需要探讨的另一个问题是,宪法规定的提供物质帮助的主体是“国家和社会”,这是否意味着二者都负有提供物质帮助的义务?国家可否因社会组织已提供了相应的给付而免除义务?笔者认为,公民基本权利对应的原本是国家的义务,即国家应为公民基本权利的实现承担首要义务,包括不侵犯、提供保障促使其实现等等。这里把社会也列为提供物质帮助的主体是为了“鼓励社会组织也为社会保障承担义务”。[23]所以,只有国家才负有提供物质帮助的义务,国家并不能因为社会组织提供了一定的给付而免除自身的义务。有学者认为,“从宪法的精神上看,社会没有为公民提供社会保障的义务,所以它的作用不一定要写入宪法。”[24]笔者赞同这种观点。
宪法第36条原本是关于宗教信仰自由的界限的规定。这条规定提到的“公民身体健康”是作为公民宗教活动的界限而提到的。但从健康权的角度看,可以从中解读出两个内涵:第一,公民的身体健康不受宗教活动侵害;第二,在宗教信仰自由与健康权发生冲突的时候,健康权具有优先实现的效力。
宪法第21条、第26条第1款的规定属于国策条款。所谓国策条款,是指“宪法对国家之政策性指示,而国家依其能力负有义务去实践此一具有拘束性之指示者。”[25]国策条款虽然不同于基本权利条款具有强效力,但国家也对此担负一定的义务。这两条规定明确了国家在发展医疗卫生事业、保护生活和生态环境、发展体育事业等方面的政策和任务,可以作为宪法解释之依据,配合“国家尊重和保障人权”,起到补强健康基本权的作用,即为国家针对公民享有的健康权应履行的义务提供具体的指示。

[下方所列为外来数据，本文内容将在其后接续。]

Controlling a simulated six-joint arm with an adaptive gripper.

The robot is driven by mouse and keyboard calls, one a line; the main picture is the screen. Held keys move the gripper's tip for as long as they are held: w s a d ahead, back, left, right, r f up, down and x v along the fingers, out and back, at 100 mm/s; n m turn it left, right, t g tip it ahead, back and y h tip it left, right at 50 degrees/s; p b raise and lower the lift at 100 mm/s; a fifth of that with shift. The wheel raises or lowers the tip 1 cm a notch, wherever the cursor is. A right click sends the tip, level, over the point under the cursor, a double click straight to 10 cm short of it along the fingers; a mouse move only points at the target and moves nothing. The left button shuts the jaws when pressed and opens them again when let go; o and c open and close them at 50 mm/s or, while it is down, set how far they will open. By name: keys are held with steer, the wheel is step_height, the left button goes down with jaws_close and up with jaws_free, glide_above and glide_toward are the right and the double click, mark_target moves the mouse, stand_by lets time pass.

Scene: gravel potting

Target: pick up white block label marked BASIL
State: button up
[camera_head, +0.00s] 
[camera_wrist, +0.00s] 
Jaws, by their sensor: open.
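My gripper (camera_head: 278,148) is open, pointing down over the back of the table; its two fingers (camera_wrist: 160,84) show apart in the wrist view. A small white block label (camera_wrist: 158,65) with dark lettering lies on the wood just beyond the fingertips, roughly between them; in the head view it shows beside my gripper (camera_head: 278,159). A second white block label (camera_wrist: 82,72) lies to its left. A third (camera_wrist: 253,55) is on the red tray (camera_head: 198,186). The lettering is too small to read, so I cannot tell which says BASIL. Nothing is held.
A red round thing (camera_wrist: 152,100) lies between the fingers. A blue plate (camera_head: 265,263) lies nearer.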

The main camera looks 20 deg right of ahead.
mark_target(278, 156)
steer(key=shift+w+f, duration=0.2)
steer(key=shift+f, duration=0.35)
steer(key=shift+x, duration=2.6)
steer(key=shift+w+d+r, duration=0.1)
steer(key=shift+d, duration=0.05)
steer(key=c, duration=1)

综合以上分析,可以得出健康权在我国宪法上的依据及其规范内涵:
第一,公民健康不受侵犯。(第33条第3款,第36条第3款)第二,公民在患病时有权从国家和社会获得医疗照护、物质给付和其他服务。(第33条第3款,第45条第1款)第三,国家应发展医疗卫生事业、体育事业、保护生活和生态环境,从而保护和促进公民健康。(宪法第21条、第26条第1款)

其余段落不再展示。